WORK INSTRUCTIONS ▸ Copy every line in the records below that contains the word "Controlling".

Lines of data:
# # # # #

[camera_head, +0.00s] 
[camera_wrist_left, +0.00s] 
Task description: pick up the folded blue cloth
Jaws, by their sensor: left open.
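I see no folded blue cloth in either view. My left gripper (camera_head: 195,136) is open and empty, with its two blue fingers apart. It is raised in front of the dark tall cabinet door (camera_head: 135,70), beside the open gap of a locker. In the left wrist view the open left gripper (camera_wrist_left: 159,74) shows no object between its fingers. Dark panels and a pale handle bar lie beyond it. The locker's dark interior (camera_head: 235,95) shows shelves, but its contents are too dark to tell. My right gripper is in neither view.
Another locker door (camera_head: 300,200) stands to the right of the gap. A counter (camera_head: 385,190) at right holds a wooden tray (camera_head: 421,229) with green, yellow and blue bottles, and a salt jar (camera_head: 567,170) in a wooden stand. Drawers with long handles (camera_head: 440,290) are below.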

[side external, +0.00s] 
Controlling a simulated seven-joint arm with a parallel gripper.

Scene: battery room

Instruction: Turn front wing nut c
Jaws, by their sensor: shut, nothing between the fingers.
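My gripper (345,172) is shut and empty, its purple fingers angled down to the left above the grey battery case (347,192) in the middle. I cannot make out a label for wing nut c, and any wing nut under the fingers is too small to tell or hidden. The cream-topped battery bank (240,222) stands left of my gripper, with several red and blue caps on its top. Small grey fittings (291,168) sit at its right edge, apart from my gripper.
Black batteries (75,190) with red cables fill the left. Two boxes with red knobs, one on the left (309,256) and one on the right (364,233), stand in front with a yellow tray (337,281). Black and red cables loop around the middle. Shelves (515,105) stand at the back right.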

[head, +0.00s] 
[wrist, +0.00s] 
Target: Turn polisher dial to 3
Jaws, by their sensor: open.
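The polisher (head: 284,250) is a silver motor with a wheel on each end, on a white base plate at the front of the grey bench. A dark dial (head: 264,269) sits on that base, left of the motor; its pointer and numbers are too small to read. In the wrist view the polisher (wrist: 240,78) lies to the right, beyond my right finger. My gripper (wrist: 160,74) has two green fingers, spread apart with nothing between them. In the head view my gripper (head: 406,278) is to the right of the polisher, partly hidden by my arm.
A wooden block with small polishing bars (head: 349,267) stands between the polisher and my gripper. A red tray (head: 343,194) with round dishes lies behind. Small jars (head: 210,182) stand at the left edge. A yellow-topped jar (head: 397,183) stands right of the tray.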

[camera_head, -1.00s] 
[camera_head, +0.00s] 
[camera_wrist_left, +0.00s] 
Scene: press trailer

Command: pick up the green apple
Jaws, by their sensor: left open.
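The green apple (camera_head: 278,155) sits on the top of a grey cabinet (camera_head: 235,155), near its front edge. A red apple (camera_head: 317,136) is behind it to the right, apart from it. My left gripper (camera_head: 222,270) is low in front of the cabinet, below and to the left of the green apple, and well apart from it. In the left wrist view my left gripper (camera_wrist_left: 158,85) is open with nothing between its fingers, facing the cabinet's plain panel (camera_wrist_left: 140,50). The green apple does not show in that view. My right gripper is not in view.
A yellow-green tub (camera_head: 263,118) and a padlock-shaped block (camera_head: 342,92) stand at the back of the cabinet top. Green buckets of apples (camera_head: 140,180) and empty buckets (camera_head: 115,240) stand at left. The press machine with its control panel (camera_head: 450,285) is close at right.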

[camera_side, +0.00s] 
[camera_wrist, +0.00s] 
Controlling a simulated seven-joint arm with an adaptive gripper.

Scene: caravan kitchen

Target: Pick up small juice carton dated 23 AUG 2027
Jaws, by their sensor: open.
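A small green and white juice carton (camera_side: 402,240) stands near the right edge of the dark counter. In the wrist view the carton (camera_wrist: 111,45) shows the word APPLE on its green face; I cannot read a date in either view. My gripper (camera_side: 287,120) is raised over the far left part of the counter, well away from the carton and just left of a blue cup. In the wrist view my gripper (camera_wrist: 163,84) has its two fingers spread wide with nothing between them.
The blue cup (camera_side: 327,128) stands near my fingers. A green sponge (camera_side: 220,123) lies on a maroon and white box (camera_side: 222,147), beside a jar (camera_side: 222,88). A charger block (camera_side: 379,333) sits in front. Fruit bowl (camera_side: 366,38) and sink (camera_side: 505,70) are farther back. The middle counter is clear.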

# # # # #

TASK OUTPUT ▸
Controlling a simulated seven-joint arm with a parallel gripper.
Controlling a simulated seven-joint arm with an adaptive gripper.

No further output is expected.